Data =
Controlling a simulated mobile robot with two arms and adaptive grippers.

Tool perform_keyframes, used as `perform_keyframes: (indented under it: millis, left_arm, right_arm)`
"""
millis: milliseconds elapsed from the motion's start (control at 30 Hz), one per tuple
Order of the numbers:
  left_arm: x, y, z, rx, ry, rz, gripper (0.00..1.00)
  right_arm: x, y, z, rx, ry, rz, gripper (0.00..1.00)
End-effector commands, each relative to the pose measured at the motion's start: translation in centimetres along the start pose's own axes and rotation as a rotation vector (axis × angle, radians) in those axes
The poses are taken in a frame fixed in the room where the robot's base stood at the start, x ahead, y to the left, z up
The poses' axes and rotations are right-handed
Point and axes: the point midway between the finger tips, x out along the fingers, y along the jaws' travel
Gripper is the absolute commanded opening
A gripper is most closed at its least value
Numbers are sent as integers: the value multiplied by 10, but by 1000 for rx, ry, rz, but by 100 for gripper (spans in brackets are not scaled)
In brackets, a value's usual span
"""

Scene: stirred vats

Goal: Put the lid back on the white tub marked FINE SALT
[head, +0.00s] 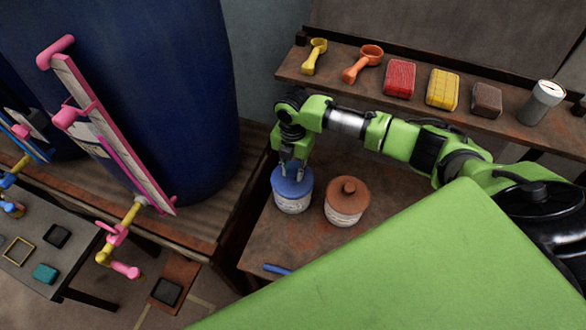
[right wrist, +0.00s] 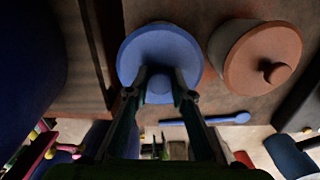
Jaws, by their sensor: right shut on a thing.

Task description =
Return nothing but the lines from the start of the listing above through the line containing "left_arm: x, y, z, rx, ry, rz, gripper", exactly as given.

Full answer =
Controlling a simulated mobile robot with two arms and adaptive grippers.

Tool perform_keyframes, used as `perform_keyframes: (indented under it: millis, left_arm, right_arm)`
"""
millis: milliseconds elapsed from the motion's start (control at 30 Hz), one per tuple
Order of the numbers:
  left_arm: x, y, z, rx, ry, rz, gripper (0.00..1.00)

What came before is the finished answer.